I thought I understood this, but others seem to say otherwise and I could use with some confirmation or correction: is floating point output a specification of the shader version, or the DirectX version?

I.e., is there such a thing as a "pixel shader 1.1 program working on floating point values", or does producing/accepting floating point values automatically make it "pixel shader 2.0", regardless of the instructions used?
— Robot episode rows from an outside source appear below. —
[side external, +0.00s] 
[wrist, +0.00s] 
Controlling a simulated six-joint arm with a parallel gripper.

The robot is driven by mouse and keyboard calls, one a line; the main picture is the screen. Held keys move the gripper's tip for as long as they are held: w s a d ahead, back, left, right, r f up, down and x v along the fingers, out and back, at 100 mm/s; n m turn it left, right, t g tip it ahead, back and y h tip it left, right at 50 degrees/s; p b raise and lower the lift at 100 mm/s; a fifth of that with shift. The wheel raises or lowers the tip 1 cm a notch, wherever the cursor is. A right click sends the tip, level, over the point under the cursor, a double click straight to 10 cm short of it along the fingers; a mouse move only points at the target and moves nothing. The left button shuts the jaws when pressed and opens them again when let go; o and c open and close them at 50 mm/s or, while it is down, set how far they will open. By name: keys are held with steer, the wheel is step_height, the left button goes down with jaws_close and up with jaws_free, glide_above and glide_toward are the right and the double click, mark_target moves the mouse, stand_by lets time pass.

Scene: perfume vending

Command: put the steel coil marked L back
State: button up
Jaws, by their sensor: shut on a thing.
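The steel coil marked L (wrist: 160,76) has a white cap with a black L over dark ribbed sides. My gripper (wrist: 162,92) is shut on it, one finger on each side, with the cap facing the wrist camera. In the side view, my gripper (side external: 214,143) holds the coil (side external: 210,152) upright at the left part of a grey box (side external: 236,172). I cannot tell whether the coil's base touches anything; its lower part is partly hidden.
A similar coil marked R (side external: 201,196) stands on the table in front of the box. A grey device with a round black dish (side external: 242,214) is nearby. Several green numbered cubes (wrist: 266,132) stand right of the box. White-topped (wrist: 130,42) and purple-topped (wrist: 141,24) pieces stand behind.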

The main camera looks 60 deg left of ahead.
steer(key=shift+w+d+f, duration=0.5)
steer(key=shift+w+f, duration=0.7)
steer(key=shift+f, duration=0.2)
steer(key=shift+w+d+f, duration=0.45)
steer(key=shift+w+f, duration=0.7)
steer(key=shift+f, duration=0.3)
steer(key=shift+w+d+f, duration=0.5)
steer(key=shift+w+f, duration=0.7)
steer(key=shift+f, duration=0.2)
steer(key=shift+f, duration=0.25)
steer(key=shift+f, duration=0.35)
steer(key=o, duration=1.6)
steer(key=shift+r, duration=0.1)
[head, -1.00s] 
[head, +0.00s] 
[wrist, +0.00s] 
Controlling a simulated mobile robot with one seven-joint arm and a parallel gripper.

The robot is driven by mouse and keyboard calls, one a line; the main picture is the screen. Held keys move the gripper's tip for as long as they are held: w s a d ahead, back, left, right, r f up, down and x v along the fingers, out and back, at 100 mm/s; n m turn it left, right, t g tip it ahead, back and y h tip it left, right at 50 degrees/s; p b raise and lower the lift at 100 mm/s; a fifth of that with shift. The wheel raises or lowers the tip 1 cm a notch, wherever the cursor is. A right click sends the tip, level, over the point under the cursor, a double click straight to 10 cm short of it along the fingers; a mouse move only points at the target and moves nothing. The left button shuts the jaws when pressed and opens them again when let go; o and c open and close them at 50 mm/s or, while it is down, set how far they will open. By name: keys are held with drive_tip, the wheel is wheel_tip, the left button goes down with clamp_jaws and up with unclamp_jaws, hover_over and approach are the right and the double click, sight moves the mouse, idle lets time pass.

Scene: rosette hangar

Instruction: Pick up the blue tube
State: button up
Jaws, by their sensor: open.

The language used in, for example, Futuremark's discussion of GT 4, lead me to believe "pixel shader version" is determined by the instruction set and length, and it simply makes sense to me that it would be this way.
 
From what I remember from the DX spec, it's mentioned that first generation pixel shaders use one byte per channel. I think this implies that second generation use higher accuracy, and that accuracy isn't part of the spec (except perhaps as one byte per channel being the minimum).
 
demalion said:
Hyp-X said:
Hellbinder[CE said:
]
1. 3dmark03's shader routines were written with HLSL.

Only in the pixel shader 2.0 test.

It is!? Where is this info provided so I know what I failed to read closely enough...

Ahem.
You can find the info ... if you know where to look. ;)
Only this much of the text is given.